3. Ringförmiger Hohlraum der Heizvorrichtung nach Anspruch 1, wobei
eine Teilung (d) und/oder ein Halbflankenwinkel (β) der Führungsspiralrippenstruktur
(5) vom Gasstromeinlass (301) zum Gasstromauslass (302) vermindert wird; und
ein Spiralwinkel (α) der Führungsspiralrippenstruktur (5) vom Gasstromeinlass (301)
zum Gasstromauslass (302) erhöht wird.
4. Ringförmiger Hohlraum der Heizvorrichtung nach Anspruch 2, wobei die Teilung (d) und/oder
der Spiralwinkel (α) und/oder der Halbflankenwinkel (β) der Führungsspiralrippenstruktur
(5) verändert wird, um es zu ermöglichen, dass ein Änderungstrend eines Oberflächenwärmeübergangskoeffizienten
(h) zu einem Änderungstrend einer Temperatur (T) des Gasstroms im Gasströmungsweg
entgegengesetzt ist.
5. Ringförmiger Hohlraum der Heizvorrichtung nach Anspruch 1, wobei im ringförmigen Hohlraum
(3) zwei Gasströmungswege mit einer gleichen Länge zwischen dem Gasstromeinlass (301)
und dem Gasstromauslass (302) ausgebildet sind, die Führungsspiralrippenstrukturen
(5) der beiden Gasströmungswege um eine Achse symmetrisch sind und die Symmetrieachse
eine gerade Linie ist, in der sich der Gasstromeinlass (301) und der Gasstromauslass
(302) befinden.
6. Ringförmiger Hohlraum der Heizvorrichtung nach Anspruch 1, wobei der ringförmige Hohlraum
(3) durch einen Eingriff eines oberen ringförmigen Hohlraums (31) und eines unteren
ringförmigen Hohlraums (32) gebildet wird.
7. Ringförmiger Hohlraum der Heizvorrichtung nach Anspruch 6, wobei der obere ringförmige
Hohlraum (31) durch einen Eingriff von mehreren oberen ringförmigen Hohlraumeinheiten
gebildet wird, und der untere ringförmige Hohlraum (32) durch einen Eingriff von mehreren
unteren ringförmigen Hohlraumeinheiten gebildet wird.

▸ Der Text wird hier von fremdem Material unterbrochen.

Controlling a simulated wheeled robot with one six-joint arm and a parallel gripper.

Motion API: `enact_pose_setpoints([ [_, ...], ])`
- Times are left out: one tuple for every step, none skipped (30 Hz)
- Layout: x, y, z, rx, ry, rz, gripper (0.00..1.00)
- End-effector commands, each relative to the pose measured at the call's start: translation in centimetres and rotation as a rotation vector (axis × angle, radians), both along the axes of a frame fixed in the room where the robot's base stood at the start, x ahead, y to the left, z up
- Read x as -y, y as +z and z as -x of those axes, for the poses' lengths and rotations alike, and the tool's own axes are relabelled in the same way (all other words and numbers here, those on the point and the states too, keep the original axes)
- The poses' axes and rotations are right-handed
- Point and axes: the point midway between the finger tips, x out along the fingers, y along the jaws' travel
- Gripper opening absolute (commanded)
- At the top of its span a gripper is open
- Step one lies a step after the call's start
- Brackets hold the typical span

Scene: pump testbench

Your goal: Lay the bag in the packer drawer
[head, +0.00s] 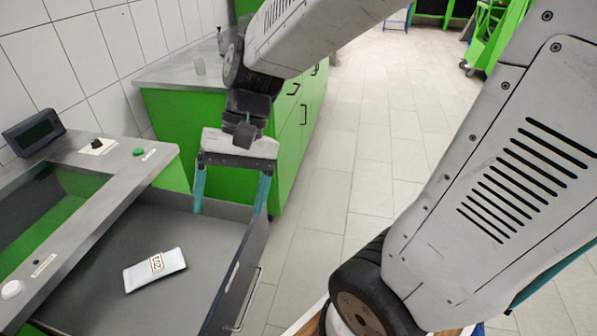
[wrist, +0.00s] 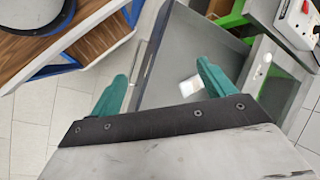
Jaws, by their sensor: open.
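The white bag (head: 155,270) with a small printed label lies flat on the floor of the open grey packer drawer (head: 100,305). In the wrist view the bag (wrist: 189,86) shows as a small pale patch between my fingers, partly hidden by the right one. My gripper (head: 230,210) has two teal fingers spread apart with nothing between them. It hangs above the far right part of the drawer, up and to the right of the bag and clear of it. The drawer (wrist: 165,75) also shows below the fingers in the wrist view.
The packer's grey top carries a dark display (head: 33,132), a black knob (head: 97,146) and a green button (head: 139,152). A green cabinet (head: 240,130) stands behind. A wooden-topped surface (wrist: 60,65) is at the wrist view's upper left. Tiled floor right of the drawer is clear.

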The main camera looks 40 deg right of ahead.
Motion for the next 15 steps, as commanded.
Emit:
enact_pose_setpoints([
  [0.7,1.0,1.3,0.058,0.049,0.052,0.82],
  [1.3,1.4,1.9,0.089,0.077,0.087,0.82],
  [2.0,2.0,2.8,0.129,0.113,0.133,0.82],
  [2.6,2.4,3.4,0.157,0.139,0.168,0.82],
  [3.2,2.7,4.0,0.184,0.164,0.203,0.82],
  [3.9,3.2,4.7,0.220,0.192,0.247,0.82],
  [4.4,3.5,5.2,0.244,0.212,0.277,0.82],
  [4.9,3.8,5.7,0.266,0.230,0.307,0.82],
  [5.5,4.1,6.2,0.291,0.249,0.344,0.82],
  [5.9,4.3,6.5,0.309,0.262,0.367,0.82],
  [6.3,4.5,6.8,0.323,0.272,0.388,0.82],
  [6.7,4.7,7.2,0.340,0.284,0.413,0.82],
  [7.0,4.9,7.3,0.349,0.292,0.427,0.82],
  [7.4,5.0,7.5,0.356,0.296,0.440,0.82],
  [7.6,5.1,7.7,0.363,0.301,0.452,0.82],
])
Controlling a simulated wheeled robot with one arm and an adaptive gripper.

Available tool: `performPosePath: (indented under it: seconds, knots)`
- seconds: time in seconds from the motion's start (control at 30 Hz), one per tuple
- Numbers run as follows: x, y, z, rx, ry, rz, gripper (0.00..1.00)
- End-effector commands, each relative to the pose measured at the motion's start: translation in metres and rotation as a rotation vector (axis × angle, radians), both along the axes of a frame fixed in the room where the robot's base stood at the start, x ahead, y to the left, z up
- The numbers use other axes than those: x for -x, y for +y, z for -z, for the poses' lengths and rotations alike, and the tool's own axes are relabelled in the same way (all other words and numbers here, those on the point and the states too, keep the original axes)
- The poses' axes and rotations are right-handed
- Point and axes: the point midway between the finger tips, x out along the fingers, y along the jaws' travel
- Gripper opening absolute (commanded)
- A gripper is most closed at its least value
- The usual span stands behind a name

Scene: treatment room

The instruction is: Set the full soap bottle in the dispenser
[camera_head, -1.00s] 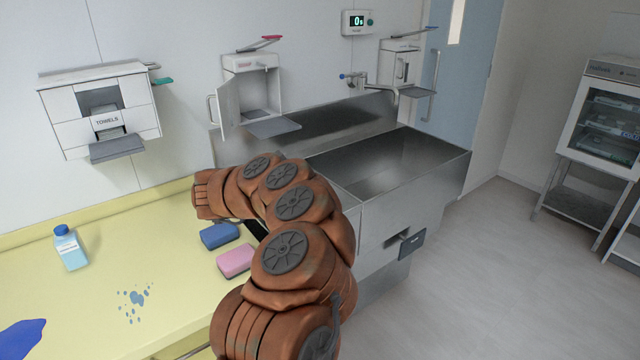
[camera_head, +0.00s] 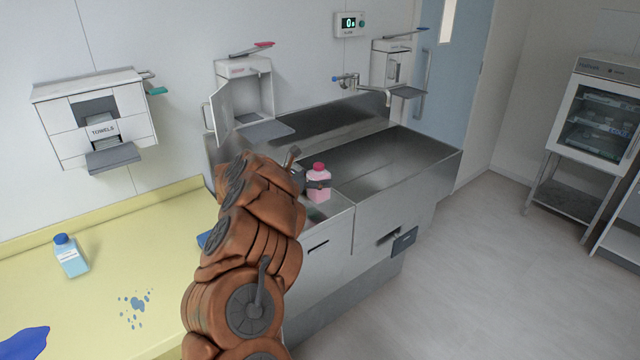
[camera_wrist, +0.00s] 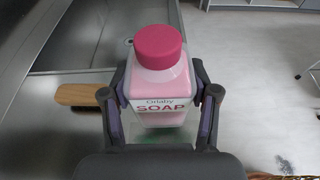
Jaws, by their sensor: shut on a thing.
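The soap bottle (camera_head: 318,193) is pink with a red-pink cap. It is upright in my gripper (camera_head: 306,182), above the near left part of the sink unit. In the wrist view the two fingers of my gripper (camera_wrist: 164,103) are shut on the sides of the bottle (camera_wrist: 163,85), and its label reads SOAP. The dispenser (camera_head: 243,68) with the red lever hangs on the wall behind, to the left of the bottle. Its door (camera_head: 226,103) stands open to the left, and I see no bottle inside. A grey tray (camera_head: 262,132) juts out under it.
A second dispenser (camera_head: 393,62) with a blue lever hangs farther right, beside the tap (camera_head: 362,82). The steel sink (camera_head: 390,160) is clear. A blue-capped bottle (camera_head: 70,256) stands on the yellow counter (camera_head: 130,235). A tan strip (camera_wrist: 82,95) lies left of my gripper.

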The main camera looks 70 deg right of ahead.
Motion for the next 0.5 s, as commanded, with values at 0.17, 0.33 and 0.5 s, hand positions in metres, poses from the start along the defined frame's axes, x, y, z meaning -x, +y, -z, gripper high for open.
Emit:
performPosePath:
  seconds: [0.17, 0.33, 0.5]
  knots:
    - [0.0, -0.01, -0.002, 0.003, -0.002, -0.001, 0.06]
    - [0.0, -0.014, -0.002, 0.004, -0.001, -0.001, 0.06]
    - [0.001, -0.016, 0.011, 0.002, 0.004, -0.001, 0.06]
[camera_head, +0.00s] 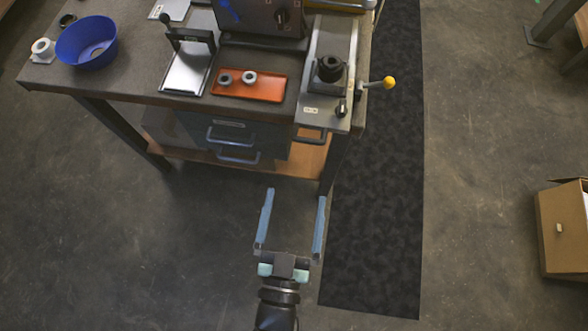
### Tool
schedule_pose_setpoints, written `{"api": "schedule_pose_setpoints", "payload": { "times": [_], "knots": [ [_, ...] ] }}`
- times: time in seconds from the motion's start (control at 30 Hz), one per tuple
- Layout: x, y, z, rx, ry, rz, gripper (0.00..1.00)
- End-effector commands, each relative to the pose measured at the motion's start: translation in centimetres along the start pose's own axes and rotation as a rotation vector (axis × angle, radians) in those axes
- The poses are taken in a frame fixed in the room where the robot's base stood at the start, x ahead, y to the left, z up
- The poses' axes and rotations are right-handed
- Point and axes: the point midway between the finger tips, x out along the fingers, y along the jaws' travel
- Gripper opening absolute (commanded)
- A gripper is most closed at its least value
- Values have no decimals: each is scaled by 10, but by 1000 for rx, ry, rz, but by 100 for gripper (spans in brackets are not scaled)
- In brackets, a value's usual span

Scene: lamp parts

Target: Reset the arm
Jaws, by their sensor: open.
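My gripper (294,218) is at the lower middle of the head view, with its two blue fingers wide apart and nothing between them. It is over the floor in front of the workbench (130,87), apart from it. On the bench, an orange tray (268,92) holds two small ring-shaped parts (237,77). A blue bowl (87,42) stands at the bench's left end, beside a white ring-shaped part (42,48). A press-like fixture (186,68) with a dark handle stands left of the tray.
A grey machine with a yellow-knobbed lever (388,82) juts past the bench's right edge. Drawers (232,140) and a wooden shelf (308,157) are under the bench. A dark mat (375,220) lies to the right. A cardboard box (562,232) stands far right. Floor around my gripper is clear.

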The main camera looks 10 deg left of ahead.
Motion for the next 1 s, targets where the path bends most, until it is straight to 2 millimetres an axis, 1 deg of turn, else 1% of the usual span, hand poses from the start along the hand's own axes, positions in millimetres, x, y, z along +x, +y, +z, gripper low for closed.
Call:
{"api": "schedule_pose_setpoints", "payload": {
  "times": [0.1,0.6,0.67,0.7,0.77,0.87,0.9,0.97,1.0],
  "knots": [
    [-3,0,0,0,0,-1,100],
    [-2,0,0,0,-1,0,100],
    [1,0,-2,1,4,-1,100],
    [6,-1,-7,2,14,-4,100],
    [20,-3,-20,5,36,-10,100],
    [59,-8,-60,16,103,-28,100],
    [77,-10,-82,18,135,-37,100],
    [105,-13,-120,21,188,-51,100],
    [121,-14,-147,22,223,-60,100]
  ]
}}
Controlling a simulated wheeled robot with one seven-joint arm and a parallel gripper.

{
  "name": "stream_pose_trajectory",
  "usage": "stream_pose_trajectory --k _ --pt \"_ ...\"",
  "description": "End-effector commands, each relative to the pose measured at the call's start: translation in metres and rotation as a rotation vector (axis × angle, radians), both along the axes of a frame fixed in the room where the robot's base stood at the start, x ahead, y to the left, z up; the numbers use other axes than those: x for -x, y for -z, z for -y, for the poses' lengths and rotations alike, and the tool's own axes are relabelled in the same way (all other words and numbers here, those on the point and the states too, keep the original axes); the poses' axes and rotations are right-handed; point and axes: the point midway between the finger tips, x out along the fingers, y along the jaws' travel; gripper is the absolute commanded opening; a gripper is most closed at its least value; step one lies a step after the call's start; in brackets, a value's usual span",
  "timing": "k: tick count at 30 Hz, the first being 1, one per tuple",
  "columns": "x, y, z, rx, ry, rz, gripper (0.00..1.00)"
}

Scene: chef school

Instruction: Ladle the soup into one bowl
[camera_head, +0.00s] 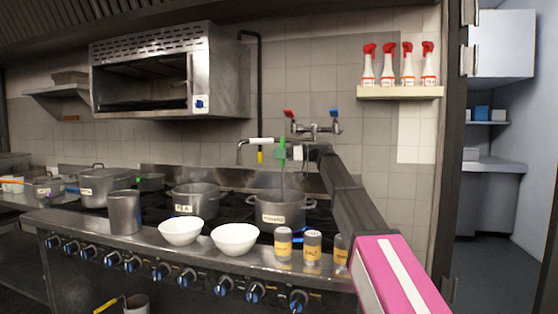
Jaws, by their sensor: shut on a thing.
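My gripper (283,152) is above the labelled pot (281,214) on the right of the stove. It is shut on the ladle (283,182), whose thin handle hangs upright down into that pot. The ladle's bowl and the soup are hidden by the pot's wall. Two white bowls stand on the stove's front ledge: the left bowl (181,231) and the right bowl (235,238), left of and in front of the pot. No soup shows in either.
A second labelled pot (193,200) stands on the burners to the left. A metal jug (124,212) is left of the bowls. Shakers (312,246) stand on the ledge right of the bowls. A faucet (314,130) is on the wall behind my gripper.

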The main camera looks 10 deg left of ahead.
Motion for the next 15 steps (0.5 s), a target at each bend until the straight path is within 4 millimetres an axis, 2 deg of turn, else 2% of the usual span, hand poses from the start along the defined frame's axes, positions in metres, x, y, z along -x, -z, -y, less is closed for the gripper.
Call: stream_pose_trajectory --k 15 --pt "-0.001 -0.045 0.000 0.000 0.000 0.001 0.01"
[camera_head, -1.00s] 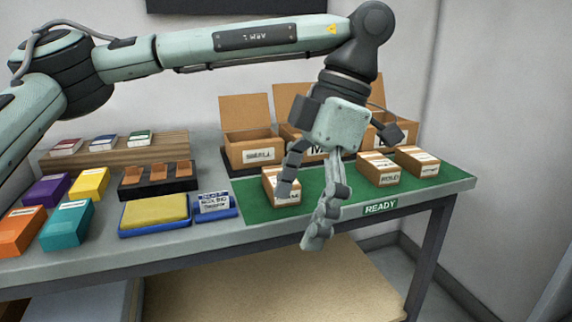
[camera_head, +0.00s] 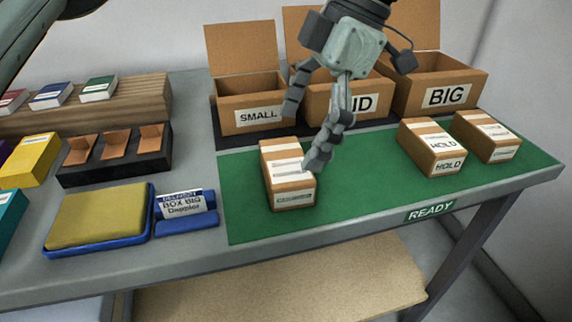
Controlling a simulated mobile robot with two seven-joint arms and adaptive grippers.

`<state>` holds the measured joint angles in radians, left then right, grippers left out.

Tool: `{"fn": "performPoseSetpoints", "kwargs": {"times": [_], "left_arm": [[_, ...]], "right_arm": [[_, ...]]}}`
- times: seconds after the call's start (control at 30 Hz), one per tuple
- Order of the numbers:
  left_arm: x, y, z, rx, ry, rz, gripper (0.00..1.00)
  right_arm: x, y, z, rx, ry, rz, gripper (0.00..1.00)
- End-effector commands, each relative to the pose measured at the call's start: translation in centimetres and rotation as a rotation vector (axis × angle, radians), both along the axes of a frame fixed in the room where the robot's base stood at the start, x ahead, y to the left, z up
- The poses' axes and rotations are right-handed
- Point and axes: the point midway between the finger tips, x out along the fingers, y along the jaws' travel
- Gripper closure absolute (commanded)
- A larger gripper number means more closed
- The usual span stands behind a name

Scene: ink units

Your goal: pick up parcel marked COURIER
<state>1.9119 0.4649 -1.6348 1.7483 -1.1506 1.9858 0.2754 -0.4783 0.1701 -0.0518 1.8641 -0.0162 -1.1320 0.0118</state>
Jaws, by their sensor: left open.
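Three brown parcels with white labels stand on the green mat (camera_head: 240,215). The left parcel (camera_head: 288,178) stands alone, and its label is too small to read. The middle parcel (camera_head: 433,147) reads HOLD. The right parcel (camera_head: 486,136) has a label I cannot read. I cannot make out COURIER on any of them. My left gripper (camera_head: 303,133) is open and empty, fingers pointing down, above and behind the left parcel. One fingertip overlaps that parcel's right edge in the picture; I cannot tell whether they touch. My right gripper is not in view.
Open cartons SMALL (camera_head: 250,105), MID (camera_head: 345,100) and BIG (camera_head: 435,85) stand behind the mat. The mat between the left and middle parcels is clear.

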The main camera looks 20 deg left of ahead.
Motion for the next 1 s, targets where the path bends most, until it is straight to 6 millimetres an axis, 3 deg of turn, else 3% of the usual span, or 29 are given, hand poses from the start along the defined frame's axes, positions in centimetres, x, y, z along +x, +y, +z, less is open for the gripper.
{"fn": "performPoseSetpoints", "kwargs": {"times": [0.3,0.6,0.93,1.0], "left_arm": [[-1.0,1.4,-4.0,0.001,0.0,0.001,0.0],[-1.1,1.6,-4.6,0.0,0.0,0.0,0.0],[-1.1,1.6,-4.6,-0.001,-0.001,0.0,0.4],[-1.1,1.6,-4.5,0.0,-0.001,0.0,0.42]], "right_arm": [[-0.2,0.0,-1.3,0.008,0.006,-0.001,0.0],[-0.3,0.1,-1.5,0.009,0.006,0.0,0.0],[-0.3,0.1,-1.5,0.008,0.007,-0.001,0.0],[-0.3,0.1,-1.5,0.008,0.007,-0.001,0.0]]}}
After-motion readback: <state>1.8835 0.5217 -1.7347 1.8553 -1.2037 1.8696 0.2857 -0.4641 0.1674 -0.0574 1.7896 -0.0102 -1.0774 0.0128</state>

8. Heizvorrichtung für eine ringförmige Komponente, die konfiguriert ist, die ringförmige
Komponente (4) mittels eines heißen Gasstroms zu erwärmen, die einen Gasstromheizer
(1), eine Luftzuggebläse (2) und den ringförmigen Hohlraum (3) nach Anspruch 1 aufweist,
der Gasstromheizer (1) einen Gasstrom erwärmt, und das Luftzuggebläse (2) es ermöglicht,
dass der Gasstrom in den Gasstromeinlass (301) eintritt, durch einen Gasströmungsweg
im ringförmigen Hohlraum (3) geht und über den Gasstromauslass (302) ausgestoßen wird.
9. Heizvorrichtung für die ringförmige Komponente nach Anspruch 8, wobei der Gasstromheizer
(1) den Gasstrom erwärmt, bevor der Gasstrom in den Gasströmungsweg im ringförmigen
Hohlraum (3) eintritt.
10. Heizvorrichtung für die ringförmige Komponente nach Anspruch 9, wobei
eine Teilung (d) und/oder ein Halbflankenwinkel (β) der Führungsspiralrippenstruktur
(5) vom Gasstromeinlass (301) zum Gasstromauslass (302) vermindert wird; oder
ein Spiralwinkel (α) der Führungsspiralrippenstruktur (5) vom Gasstromeinlass (301)
zum Gasstromauslass (302) erhöht wird.
11. Heizvorrichtung für die ringförmige Komponente nach Anspruch 9, wobei
eine Teilung (d) und/oder ein Halbflankenwinkel (β) der Führungsspiralrippenstruktur
(5) vom Gasstromeinlass (301) zum Gasstromauslass (302) vermindert wird; und
ein Spiralwinkel (α) der Führungsspiralrippenstruktur (5) vom Gasstromeinlass (301)
zum Gasstromauslass (302) erhöht wird.
12. Heizvorrichtung für die ringförmige Komponente nach Anspruch 8, wobei sich die Teilung
(d) und/oder der Spiralwinkel (α) und/oder der Halbflankenwinkel (β) der Führungsspiralrippenstruktur
(5) verändert, um es zu ermöglichen, dass ein Änderungstrend eines Oberflächenwärmeübergangskoeffizienten
(h) zu einem Änderungstrend einer Temperatur (T) des Gasstroms im Gasströmungsweg
entgegengesetzt ist.
13. Heizvorrichtung für die ringförmige Komponente nach Anspruch 8, wobei die Führungsspiralrippenstruktur
(5) integral an einer Innenwald des ringförmigen Hohlraums (3) ausgebildet ist.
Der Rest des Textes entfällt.